#### DATA SUPPLIED
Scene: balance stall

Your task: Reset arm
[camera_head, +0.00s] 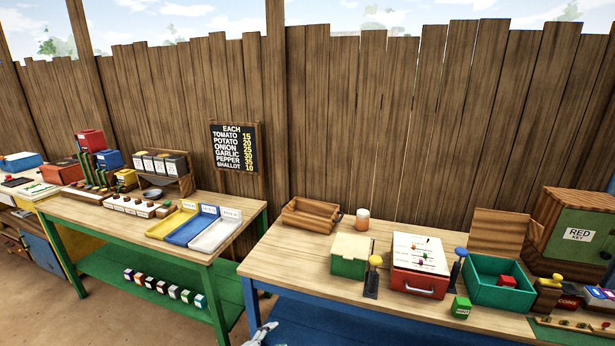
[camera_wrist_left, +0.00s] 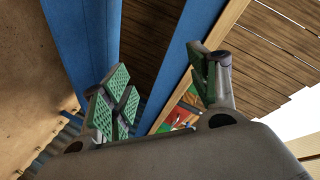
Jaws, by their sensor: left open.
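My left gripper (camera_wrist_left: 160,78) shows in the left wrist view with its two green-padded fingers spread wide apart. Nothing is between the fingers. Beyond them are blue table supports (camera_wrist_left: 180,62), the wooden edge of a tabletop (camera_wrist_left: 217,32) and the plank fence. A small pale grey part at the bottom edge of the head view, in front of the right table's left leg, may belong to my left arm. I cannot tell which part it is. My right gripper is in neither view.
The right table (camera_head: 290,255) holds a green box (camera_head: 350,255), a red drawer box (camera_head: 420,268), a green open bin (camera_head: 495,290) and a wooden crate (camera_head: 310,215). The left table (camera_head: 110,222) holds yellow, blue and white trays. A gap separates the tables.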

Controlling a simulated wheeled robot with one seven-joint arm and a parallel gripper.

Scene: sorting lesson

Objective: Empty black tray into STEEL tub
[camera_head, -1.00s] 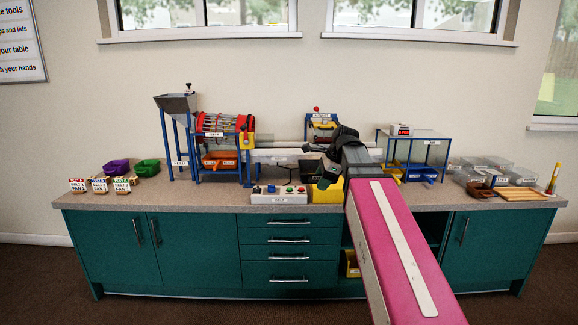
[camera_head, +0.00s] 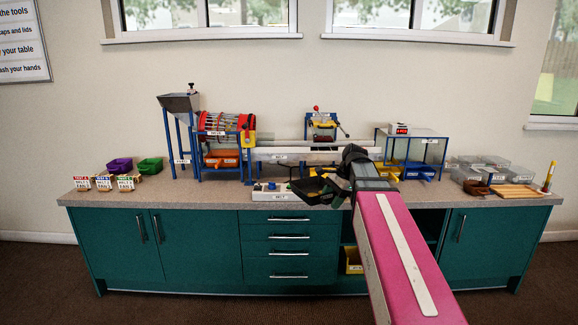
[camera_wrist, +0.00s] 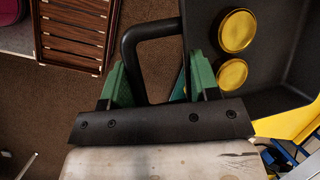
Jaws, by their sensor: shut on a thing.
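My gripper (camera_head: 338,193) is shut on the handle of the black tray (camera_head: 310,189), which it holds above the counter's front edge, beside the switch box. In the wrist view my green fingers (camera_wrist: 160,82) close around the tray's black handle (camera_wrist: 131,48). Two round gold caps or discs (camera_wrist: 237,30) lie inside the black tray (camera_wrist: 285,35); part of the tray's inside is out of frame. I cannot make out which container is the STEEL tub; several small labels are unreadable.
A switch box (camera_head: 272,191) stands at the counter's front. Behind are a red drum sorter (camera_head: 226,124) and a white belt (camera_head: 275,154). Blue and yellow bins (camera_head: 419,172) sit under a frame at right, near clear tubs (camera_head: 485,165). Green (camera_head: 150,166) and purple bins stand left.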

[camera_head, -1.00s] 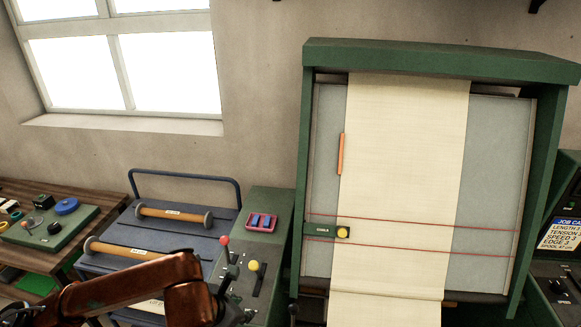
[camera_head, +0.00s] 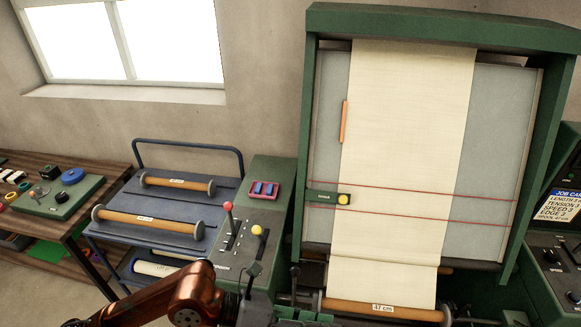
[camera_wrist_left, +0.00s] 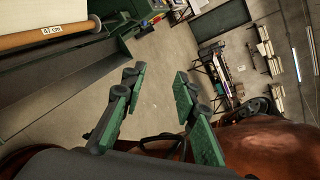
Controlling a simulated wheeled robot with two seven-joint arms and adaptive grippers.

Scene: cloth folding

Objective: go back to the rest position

==

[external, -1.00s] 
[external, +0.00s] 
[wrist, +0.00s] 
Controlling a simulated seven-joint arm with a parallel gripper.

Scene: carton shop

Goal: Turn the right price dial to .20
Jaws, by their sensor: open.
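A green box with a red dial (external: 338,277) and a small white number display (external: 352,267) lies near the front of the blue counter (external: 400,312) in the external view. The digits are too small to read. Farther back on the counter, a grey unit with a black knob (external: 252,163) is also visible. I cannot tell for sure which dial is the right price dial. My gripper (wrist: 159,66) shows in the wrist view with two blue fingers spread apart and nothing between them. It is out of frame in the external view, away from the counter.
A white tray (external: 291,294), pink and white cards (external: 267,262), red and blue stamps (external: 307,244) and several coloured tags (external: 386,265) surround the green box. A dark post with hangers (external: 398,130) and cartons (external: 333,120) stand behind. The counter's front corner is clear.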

...

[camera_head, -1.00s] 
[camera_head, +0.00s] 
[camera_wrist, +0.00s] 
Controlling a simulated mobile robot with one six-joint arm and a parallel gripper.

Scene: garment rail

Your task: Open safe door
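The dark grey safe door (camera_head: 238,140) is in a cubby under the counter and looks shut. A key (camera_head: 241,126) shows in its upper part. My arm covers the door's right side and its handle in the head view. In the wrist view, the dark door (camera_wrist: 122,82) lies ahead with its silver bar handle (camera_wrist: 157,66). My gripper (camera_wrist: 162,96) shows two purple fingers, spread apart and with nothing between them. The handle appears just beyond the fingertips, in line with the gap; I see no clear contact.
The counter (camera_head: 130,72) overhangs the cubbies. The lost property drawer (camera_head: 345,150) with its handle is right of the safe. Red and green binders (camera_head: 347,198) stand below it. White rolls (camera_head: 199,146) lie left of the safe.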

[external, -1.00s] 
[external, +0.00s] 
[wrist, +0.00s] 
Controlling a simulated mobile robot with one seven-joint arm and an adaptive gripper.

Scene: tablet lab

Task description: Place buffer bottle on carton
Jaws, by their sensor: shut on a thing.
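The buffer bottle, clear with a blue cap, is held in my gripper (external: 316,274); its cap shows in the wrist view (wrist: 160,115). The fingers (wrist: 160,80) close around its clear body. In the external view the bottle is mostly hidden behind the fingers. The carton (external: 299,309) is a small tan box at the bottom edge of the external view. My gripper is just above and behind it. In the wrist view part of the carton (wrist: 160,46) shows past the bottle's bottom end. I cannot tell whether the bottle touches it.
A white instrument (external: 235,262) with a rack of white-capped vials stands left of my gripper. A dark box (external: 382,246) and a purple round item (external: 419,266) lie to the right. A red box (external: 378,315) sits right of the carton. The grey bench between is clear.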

#### EXERCISE GOAL
Count each line above in which the string "simulated" appears, then state only the total.

#### SOLUTION TO THE EXERCISE
5